BLM announces Sunlight Storage II Battery System is fully operational

System adds 300 MW of energy storage to the California grid


Bureau of Land Mangement

BLM Office:

California Desert District Office

Media Contact:

Michelle Van Der Linden
Rows of Solar Batteries in the desert

PALM SPRINGS, Calif. — The Bureau of Land Management today announced that the Sunlight Storage II Battery Energy Storage System is now fully operational. The battery energy storage system adds an additional 300 megawatts (MW) of energy storage to the Desert Sunlight Solar Farm in eastern Riverside County, bringing the total energy storage capacity of the project to 530 MW. The new project component allows solar energy to be stored and then released when the power is needed most, increasing the reliability and availability of clean energy on the state grid. 


The Interior Department recently announced that it has now permitted more than 25 gigawatts of clean energy projects – surpassing a major milestone ahead of 2025 – enough clean energy to power more than 12 million homes across the country. This includes solar, wind and geothermal projects, as well as gen-tie lines on public lands that are essential for connecting clean electricity projects on both federal and non-federal land to the grid.


“BLM-managed public lands play a critical role in the clean energy transition,” said California Desert District Manager Shelly Lynch. “The demand for renewable energy has never been greater and Sunlight Storage II contributes to a robust and sustainable clean energy economy.”
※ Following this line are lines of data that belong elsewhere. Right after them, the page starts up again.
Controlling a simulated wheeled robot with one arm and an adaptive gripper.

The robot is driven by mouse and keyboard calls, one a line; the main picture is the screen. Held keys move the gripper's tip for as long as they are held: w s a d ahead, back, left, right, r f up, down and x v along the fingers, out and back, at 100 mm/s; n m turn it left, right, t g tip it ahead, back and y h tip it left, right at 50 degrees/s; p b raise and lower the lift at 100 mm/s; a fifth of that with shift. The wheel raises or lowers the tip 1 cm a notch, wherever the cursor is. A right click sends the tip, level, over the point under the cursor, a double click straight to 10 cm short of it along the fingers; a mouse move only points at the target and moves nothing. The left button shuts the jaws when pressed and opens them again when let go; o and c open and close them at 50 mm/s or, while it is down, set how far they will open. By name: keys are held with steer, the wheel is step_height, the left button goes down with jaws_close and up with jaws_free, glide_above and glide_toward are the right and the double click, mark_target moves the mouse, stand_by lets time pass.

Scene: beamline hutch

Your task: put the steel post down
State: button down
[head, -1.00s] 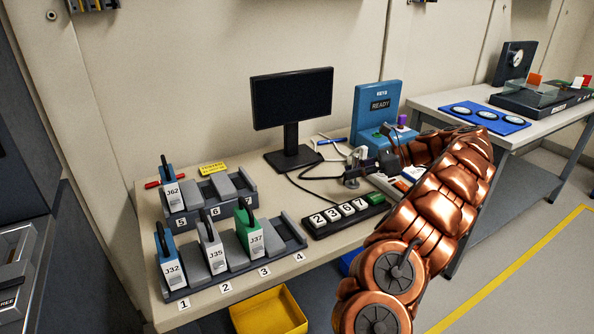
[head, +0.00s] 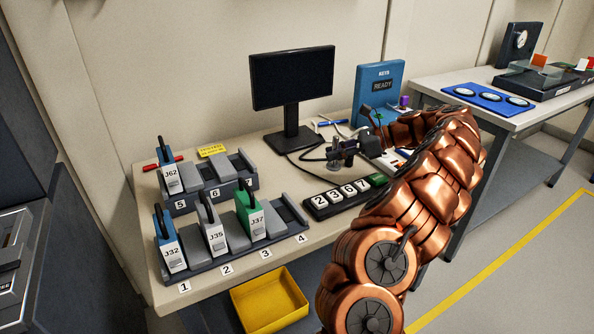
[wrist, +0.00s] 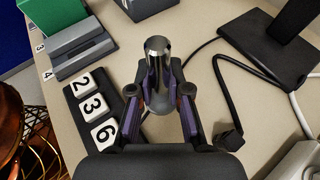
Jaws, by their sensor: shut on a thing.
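The steel post (wrist: 157,50) is a shiny, round-topped metal cylinder in the wrist view. My gripper (wrist: 159,78) is shut on it, with a purple-padded finger on each side.
A black block with number keys (head: 322,211) lies close to the gripper. The monitor (head: 291,135) and a black cable (wrist: 232,100) are near too. Racks with tagged holders (head: 205,262) fill the desk's left. The blue KEYS unit (head: 377,85) stands behind. Bare desk shows around the post.

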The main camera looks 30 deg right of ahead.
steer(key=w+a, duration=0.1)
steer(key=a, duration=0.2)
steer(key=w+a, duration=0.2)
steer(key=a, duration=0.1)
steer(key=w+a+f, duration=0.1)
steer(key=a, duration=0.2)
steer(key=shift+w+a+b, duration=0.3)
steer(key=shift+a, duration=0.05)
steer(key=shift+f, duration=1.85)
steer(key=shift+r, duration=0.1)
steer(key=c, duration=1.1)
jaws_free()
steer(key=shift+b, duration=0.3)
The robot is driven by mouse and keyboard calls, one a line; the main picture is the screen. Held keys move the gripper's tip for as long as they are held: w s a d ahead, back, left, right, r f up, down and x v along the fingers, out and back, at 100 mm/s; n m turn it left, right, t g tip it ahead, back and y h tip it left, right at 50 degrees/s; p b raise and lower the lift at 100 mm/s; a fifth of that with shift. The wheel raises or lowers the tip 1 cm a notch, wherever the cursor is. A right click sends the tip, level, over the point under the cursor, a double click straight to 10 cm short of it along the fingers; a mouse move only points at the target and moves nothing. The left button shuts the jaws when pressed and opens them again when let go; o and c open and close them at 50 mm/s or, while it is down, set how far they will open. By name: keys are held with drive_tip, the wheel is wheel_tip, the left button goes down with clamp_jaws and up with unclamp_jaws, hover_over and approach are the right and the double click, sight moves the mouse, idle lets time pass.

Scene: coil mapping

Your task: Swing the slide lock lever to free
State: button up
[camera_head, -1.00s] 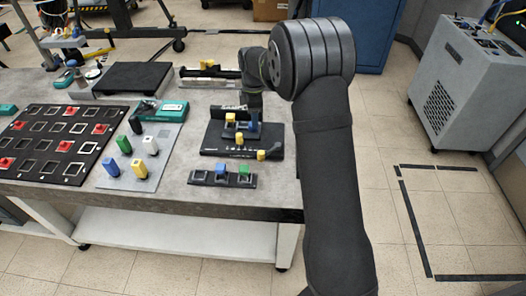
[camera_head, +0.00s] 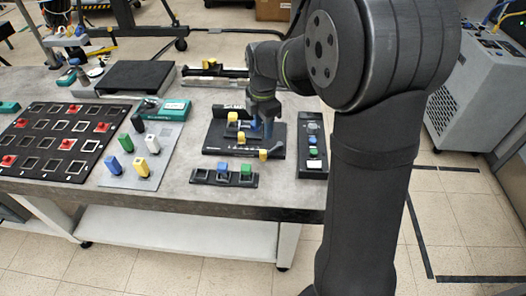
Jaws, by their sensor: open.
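A black fixture (camera_head: 218,140) stands near the right end of the grey table, with a blue-grey slide part and several yellow pieces on it. One yellow piece (camera_head: 232,117) is at the back, one (camera_head: 241,138) is in the middle, and a yellow knob (camera_head: 264,154) is at the front right edge. I cannot tell for certain which of them is the slide lock lever. My gripper (camera_head: 267,128) points down over the right side of the fixture, behind the front-right knob. It is open; its fingertips are small and partly blend with the fixture.
A black strip with blue and green blocks (camera_head: 222,178) lies in front of the fixture. A black button panel (camera_head: 313,145) stands to its right, close to my arm. A grey plate with coloured pegs (camera_head: 138,162) and a black socket board (camera_head: 62,140) are left.

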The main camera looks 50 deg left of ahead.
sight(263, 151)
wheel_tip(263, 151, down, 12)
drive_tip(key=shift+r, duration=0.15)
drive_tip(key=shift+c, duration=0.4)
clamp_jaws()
The battery storage system is in an area analyzed and identified as suitable for renewable energy development as part of Desert Renewable Energy Conservation Plan Land Use Plan Amendment. The Desert Renewable Energy Conservation Plan is a landscape-level plan focused on 10.8 million acres of public lands in the desert regions of seven California counties that streamlines renewable energy development while conserving unique and valuable desert ecosystems and providing outdoor recreation opportunities. To approve these sites for renewable energy projects, the Department of the Interior and the BLM work with Tribal governments, local communities, state regulators, industry, and other federal agencies.


Additional information is available at the BLM National NEPA Register.


The BLM manages vast stretches of public lands that have the potential to make significant contributions to the nation’s renewable energy portfolio. To promote the development of these energy sources, the BLM provides sites for environmentally sound development of renewable energy on public lands. The efficient deployment of renewable energy from our nation’s public lands is crucial in achieving the Biden-Harris administration’s goal of a carbon pollution-free power sector by 2035. Recently, the Department of the Interior announced that BLM had achieved the major milestone of permitting 25 gigawatts of clean energy projects on public lands, including solar, wind, geothermal, and gen-ties (transmission lines that cross public lands to connect renewable energy projects on private lands to the grid).

The BLM manages more than 245 million acres of public land located primarily in 12 western states, including Alaska, on behalf of the American people. The BLM also administers 700 million acres of sub-surface mineral estate throughout the nation. Our mission is to sustain the health, diversity, and productivity of America’s public lands for the use and enjoyment of present and future generations.